L’EXTRÊME DROITE AUX PORTES DU POUVOIR
« Cette réflexion m’amène à la menace à laquelle nous confronte l’échéance du 24 avril prochain.
« Le second tour s’y livrera donc entre le président-candidat et la représentante du Rassemblement national.
« Emmanuel Macron, tout d’abord, est parvenu à sortir en tête du premier tour.
« Après avoir, en 2017, siphonné une large partie de l’électorat d’un Parti socialiste essoré par le désastreux quinquennat de François Hollande, il est cette fois parvenu à désintégrer une droite traditionnelle incapable de s’identifier sur un projet qui la distinguait, d’un côté, de la « start-up nation » macronienne, de l’autre, de l’identitarisme xénophobe de l’extrême droite.
« Cela lui permet de progresser de quatre points sur le premier tour de la présidentielle de 2017 et de solidifier, derrière lui et autour du capital financier dont il est le représentant, le bloc des secteurs de la société qui se sentent à l’abri des dégâts de la globalisation capitaliste.
« Pour autant, il doit faire face à l’exaspération que provoque, dans le pays, la dégradation constante du pouvoir d’achat, des conditions de travail, des capacités d’intervention de l’État, de la souveraineté industrielle, énergétique ou alimentaire de la nation.
« Tout au long de sa campagne de premier tour, il aura accentué le rejet dont il fait l’objet, en refusant le débat devant les Françaises et les Français, en ne présentant que des projets de casse sociale amplifiée, à l’image du passage à 65 ans de l’âge du départ à la retraite, ou encore en s’obstinant à couvrir les agissements des cabinets de conseil privé, qu’avait si bien, avec l’exemple de McKinsey, dénoncé la commission sénatoriale dont notre camarade Éliane Assassi était la rapporteure.

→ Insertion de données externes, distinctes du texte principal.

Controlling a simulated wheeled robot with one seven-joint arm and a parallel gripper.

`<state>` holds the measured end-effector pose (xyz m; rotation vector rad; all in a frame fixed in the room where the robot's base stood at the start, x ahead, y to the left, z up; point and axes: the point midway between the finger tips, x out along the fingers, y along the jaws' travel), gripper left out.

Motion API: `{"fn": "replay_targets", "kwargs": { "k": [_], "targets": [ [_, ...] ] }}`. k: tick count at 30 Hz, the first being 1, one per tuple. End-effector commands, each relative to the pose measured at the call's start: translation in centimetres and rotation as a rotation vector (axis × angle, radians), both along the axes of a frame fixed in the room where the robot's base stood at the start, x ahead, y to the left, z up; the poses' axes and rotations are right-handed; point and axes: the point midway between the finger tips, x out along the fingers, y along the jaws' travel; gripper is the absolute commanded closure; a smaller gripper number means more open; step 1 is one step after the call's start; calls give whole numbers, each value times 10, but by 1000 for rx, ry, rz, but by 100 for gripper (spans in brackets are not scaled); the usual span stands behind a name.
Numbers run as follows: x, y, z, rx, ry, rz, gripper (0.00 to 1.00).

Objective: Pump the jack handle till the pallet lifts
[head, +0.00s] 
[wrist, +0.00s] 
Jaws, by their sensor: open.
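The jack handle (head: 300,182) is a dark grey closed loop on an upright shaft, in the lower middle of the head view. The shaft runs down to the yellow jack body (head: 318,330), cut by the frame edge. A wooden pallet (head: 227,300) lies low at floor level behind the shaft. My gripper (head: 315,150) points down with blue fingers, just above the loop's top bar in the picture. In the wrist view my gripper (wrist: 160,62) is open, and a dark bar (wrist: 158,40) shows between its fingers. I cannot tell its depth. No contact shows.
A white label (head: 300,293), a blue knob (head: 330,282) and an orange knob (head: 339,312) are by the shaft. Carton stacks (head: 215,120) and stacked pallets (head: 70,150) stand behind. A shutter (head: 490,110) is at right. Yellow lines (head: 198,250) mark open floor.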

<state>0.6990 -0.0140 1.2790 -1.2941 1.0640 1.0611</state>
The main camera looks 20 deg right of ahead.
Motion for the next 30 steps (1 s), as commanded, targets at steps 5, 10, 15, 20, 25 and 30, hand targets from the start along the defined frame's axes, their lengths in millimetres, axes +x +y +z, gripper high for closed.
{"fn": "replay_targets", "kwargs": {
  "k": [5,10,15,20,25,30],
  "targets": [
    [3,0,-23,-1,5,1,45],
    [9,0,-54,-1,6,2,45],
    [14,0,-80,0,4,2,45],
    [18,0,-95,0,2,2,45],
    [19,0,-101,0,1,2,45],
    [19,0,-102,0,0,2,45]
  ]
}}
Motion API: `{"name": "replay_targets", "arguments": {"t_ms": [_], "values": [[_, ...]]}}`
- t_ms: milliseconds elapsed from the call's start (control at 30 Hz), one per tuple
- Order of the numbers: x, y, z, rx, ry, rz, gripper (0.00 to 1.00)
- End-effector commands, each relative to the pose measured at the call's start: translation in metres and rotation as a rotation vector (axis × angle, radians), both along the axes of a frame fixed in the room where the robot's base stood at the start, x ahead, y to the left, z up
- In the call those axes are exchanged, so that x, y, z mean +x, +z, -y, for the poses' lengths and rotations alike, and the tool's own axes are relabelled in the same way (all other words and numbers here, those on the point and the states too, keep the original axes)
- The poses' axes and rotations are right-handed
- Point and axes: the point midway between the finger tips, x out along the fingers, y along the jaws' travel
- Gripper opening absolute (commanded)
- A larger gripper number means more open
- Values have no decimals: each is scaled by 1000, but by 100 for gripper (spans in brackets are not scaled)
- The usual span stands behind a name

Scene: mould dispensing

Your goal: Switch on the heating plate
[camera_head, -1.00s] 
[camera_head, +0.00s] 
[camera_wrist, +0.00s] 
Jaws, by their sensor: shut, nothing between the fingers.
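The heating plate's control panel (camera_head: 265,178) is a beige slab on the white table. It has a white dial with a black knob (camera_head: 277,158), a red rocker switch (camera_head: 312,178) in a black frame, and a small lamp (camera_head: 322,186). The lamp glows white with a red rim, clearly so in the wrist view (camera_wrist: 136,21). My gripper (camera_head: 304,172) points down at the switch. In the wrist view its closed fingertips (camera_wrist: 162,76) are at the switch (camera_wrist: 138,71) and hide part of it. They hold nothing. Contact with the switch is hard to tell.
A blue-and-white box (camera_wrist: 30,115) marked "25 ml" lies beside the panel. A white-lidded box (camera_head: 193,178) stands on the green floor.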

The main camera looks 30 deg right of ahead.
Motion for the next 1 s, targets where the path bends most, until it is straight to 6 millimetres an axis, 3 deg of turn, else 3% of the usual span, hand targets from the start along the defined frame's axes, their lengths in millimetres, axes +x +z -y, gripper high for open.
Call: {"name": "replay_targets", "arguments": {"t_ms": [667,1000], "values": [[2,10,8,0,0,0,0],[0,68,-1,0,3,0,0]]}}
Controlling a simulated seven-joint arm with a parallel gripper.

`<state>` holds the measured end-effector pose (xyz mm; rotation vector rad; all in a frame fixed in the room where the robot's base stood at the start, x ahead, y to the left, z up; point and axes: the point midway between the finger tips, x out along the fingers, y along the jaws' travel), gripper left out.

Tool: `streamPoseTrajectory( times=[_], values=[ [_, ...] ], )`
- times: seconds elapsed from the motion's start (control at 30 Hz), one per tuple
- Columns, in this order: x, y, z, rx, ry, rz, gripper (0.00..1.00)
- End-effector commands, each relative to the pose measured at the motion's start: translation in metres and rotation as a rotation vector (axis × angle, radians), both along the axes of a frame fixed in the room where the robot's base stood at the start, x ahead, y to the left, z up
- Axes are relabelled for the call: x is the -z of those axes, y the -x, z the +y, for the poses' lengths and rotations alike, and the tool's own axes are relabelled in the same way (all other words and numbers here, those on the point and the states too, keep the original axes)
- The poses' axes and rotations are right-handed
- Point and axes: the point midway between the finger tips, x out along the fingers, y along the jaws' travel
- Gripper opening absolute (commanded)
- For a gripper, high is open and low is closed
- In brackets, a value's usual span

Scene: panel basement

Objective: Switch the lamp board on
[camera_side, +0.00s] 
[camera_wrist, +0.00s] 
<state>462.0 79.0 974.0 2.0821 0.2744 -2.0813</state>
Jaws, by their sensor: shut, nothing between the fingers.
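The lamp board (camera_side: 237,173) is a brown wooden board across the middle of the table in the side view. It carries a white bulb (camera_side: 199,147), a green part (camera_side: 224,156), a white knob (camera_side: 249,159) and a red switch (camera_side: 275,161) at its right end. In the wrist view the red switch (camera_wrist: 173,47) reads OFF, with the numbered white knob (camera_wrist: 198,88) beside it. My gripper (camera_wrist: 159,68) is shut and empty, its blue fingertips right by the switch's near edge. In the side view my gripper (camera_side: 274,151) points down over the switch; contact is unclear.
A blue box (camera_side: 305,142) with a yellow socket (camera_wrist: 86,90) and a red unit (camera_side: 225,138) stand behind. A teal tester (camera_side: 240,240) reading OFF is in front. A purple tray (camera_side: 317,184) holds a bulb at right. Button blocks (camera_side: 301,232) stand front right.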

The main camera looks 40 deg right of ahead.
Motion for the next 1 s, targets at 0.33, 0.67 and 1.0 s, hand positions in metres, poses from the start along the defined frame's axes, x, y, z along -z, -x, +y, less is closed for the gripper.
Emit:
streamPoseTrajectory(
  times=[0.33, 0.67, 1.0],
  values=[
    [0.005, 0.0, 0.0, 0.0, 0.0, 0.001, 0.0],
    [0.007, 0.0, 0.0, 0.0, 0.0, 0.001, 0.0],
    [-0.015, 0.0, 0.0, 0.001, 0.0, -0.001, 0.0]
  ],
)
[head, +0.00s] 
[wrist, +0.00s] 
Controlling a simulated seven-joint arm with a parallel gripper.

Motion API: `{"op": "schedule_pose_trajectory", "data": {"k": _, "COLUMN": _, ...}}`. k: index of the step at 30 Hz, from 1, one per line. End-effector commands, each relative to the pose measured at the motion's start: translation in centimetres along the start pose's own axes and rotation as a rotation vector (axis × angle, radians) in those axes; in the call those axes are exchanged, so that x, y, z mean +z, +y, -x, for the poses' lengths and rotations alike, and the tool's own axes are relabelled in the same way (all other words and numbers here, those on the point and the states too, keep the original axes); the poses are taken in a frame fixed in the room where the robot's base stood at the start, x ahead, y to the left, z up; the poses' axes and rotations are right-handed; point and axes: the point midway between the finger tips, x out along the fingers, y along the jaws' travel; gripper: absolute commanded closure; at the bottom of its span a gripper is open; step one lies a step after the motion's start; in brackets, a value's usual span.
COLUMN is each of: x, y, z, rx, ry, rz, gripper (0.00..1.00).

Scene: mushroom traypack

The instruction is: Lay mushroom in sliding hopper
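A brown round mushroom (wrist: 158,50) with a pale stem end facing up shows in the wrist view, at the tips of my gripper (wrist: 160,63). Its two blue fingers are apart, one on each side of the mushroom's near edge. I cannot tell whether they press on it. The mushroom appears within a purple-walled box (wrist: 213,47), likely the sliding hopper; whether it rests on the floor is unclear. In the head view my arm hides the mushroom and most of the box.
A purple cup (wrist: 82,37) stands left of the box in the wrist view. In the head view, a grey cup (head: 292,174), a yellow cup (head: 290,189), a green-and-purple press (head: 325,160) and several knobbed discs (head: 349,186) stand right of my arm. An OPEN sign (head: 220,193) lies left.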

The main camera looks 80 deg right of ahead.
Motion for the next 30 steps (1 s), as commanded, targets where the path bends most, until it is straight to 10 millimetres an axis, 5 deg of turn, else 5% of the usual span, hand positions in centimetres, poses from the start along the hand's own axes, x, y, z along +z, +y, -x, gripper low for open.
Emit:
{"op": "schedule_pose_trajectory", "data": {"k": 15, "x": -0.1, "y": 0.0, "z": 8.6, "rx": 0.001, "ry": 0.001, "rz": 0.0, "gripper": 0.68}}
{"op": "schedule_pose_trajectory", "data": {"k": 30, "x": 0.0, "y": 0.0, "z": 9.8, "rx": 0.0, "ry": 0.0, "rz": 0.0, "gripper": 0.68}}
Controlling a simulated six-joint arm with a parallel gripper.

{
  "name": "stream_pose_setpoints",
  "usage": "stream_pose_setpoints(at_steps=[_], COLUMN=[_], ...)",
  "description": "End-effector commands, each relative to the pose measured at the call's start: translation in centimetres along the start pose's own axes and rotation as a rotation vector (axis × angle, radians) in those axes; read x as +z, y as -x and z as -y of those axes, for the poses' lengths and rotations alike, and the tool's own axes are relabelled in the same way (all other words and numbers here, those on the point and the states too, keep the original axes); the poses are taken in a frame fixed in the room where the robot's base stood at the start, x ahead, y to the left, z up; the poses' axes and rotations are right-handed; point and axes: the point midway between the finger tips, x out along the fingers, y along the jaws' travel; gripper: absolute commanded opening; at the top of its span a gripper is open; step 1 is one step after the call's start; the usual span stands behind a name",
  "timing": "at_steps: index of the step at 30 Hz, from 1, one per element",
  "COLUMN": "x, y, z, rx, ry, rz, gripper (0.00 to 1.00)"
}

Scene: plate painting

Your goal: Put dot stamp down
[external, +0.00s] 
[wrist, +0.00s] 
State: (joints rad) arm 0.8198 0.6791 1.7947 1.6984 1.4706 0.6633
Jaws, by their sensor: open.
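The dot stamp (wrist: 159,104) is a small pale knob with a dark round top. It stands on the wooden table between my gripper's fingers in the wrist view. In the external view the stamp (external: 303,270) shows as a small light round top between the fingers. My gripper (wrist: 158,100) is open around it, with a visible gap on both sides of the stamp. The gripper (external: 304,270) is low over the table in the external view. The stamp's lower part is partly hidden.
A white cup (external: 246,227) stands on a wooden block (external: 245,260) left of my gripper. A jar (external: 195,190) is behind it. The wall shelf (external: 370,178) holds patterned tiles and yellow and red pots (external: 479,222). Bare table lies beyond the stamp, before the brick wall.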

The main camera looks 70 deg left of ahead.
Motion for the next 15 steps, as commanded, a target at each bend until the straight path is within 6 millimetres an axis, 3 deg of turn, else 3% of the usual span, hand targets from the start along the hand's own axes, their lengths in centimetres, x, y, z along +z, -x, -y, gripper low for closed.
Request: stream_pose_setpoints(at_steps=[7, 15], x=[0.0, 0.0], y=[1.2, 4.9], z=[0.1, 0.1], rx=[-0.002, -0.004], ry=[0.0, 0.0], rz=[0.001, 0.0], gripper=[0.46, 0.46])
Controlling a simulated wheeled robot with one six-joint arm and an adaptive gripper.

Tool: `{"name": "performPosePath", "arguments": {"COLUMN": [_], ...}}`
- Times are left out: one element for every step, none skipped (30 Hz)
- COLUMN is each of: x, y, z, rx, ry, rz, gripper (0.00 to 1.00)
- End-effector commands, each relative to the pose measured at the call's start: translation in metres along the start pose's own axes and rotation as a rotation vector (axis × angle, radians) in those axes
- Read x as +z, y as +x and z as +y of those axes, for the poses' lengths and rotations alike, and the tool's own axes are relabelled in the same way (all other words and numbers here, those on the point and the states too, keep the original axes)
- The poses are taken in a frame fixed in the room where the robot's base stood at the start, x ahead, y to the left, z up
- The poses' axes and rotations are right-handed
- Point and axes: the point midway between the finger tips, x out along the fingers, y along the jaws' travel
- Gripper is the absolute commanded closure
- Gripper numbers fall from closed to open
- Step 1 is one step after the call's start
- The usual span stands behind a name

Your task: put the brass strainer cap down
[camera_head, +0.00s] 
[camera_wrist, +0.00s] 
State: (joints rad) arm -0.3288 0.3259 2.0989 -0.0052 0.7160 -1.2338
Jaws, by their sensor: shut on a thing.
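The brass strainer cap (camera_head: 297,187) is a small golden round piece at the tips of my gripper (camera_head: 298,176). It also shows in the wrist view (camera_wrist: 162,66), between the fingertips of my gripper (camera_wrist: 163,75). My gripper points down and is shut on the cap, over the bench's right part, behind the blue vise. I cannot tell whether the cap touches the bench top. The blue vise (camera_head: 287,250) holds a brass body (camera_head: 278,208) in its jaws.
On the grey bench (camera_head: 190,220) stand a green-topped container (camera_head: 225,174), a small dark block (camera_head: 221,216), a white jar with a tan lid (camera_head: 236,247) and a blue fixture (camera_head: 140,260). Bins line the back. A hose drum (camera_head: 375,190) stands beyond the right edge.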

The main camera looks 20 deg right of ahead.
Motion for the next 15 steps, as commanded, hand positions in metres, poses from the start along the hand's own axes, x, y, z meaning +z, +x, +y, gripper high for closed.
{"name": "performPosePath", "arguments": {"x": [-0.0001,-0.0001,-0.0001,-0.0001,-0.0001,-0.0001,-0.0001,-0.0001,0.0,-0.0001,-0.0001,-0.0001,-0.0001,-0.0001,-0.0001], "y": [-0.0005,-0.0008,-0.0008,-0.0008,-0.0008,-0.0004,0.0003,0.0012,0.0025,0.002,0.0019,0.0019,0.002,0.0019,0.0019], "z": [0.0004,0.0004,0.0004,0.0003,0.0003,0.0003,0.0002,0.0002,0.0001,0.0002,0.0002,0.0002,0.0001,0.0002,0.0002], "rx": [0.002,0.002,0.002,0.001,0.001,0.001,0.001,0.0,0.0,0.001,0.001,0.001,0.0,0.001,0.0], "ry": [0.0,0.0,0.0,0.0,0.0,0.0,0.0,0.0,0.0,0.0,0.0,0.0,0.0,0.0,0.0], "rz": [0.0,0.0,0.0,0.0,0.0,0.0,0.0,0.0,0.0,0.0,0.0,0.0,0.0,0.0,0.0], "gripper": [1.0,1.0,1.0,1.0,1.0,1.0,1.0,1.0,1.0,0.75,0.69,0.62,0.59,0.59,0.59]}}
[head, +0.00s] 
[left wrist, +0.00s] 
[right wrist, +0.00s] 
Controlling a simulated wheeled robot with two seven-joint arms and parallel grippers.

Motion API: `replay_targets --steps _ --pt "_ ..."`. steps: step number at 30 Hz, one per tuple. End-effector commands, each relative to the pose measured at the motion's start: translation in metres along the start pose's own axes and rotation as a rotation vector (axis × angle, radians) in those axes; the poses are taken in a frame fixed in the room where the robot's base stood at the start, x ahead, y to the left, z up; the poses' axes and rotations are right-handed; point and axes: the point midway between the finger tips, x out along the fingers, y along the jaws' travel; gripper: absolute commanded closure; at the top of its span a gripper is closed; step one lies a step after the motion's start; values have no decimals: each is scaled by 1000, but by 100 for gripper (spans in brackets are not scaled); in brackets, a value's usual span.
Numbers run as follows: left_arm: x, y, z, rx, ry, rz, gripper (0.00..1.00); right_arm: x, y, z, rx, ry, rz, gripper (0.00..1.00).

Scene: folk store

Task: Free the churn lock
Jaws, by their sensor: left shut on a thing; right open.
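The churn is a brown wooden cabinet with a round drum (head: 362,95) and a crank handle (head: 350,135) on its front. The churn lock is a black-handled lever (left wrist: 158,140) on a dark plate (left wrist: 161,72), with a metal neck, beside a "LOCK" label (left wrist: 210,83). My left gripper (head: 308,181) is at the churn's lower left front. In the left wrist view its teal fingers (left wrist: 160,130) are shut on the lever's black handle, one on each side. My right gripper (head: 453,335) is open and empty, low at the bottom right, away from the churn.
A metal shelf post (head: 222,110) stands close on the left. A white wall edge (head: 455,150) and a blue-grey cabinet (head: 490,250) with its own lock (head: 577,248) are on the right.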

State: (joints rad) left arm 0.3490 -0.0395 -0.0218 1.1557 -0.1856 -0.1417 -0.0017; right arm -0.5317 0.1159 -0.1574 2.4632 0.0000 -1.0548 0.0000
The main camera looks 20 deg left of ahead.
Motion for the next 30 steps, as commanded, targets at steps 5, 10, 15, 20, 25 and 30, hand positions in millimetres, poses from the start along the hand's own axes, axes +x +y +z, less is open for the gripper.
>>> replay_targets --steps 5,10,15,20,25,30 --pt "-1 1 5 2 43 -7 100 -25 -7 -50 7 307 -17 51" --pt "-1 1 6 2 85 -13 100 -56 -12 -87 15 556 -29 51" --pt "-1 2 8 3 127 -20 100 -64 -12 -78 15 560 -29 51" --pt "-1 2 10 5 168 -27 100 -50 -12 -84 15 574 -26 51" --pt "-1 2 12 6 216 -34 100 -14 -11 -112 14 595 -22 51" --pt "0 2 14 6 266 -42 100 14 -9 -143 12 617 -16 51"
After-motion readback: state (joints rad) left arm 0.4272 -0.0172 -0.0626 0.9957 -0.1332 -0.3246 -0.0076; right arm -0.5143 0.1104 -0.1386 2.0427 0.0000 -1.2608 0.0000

« De sorte que le « bloc central » dont Emmanuel Macron entend porter les couleurs sera très vite apparu comme un « bloc assiégé » par la majorité du pays, pour reprendre la juste formule du politologue Jérôme Jaffré.
« Madame Le Pen aura pu, dès lors, parachevant son entreprise de banalisation et dissimulant la véritable nature de son programme de haine et de division, se présenter comme la porte-parole de la colère sociale.
« Tout en continuant à siphonner l’électorat potentiel de Valérie Pécresse, ce qui lui aura permis d’obtenir le ralliement de 17 % des électeurs de François Fillon en 2017, elle aura ainsi préservé son socle de 36 % des votes chez les ouvriers et les employés, progressant également de sept points parmi les professions intermédiaires, où elle sera passée de 17 % à 24 %.
« Le total des suffrages s’étant portés sur les candidats de l’extrême droite atteignant le record historique de 32,28 %, soit une progression de 6,28 points en cinq ans, le danger est à présent bien réel de voir la représentante du RN entrer à l’Élysée.
CONJURER LE PIRE…
« Nous ne saurions nous résoudre à pareille issue.
« Dire qu’aucune voix ne doit se porter sur l’extrême droite ne suffit évidemment pas, puisque les électeurs peuvent le comprendre comme un appel implicite à s’abstenir, et donc à laisser le RN l’emporter.
« C’est la raison pour laquelle Fabien aura, dès dimanche soir, appelé à battre Le Pen en se saisissant du seul bulletin qui sera à disposition dans les bureaux de vote le 24 avril.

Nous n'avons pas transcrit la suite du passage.